Input:

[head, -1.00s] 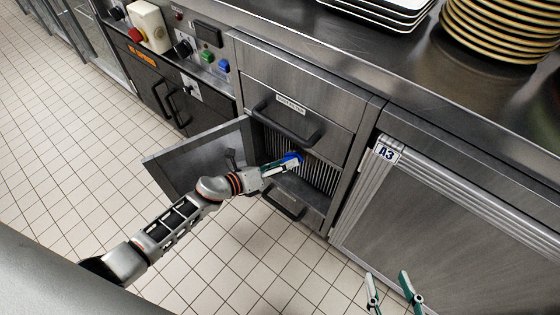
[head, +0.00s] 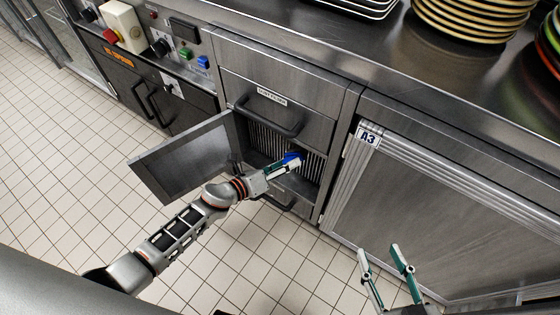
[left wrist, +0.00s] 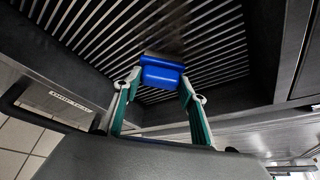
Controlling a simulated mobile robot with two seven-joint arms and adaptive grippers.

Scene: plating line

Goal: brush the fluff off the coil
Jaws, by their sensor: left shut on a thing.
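The coil (head: 312,165) is a bank of thin metal fins inside an open compartment under the counter; it fills much of the left wrist view (left wrist: 220,30). My left gripper (head: 283,165) reaches into the compartment and is shut on a blue brush (head: 292,158). In the left wrist view the blue brush (left wrist: 162,74) sits between both fingertips, its far side against or very near the fins. A dull grey patch, perhaps fluff (left wrist: 168,38), blurs the fins just beyond it. My right gripper (head: 380,250) is open and empty, low in the head view, away from the coil.
The compartment's door (head: 187,158) stands open to the left of my left arm. A drawer with a bar handle (head: 268,118) is above the opening. The closed A3 door (head: 450,210) is to the right. Plates (head: 475,25) stand on the counter. The tiled floor is clear.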

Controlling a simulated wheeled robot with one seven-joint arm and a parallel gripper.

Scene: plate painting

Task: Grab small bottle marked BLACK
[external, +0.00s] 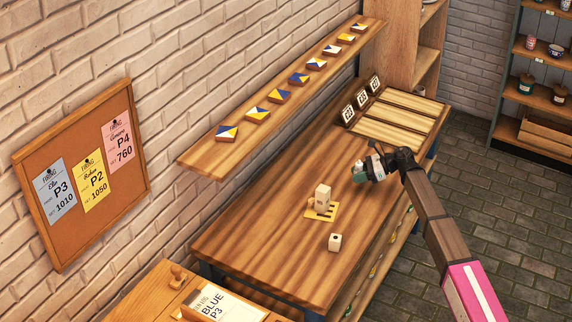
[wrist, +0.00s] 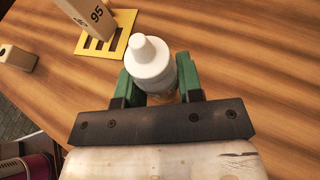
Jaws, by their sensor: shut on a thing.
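A small white bottle (wrist: 152,62) with a nozzle top stands between the green fingers of my gripper (wrist: 158,82) in the wrist view. The fingers are shut on its sides. No label on the bottle can be read from here, so its colour marking cannot be told. In the external view my gripper (external: 365,172) is over the right middle part of the wooden table (external: 270,245), and only a small pale bit of the bottle (external: 358,163) shows. Whether the bottle touches the table is unclear.
A pale wooden block (external: 322,197) marked 95 stands on a yellow slotted card (external: 312,214). A smaller block (external: 335,242) stands nearer. A shelf of tiles (external: 290,90) runs along the wall.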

Work to do: Report only how many lines in the entries contain "simulated".

Output for this exercise: 2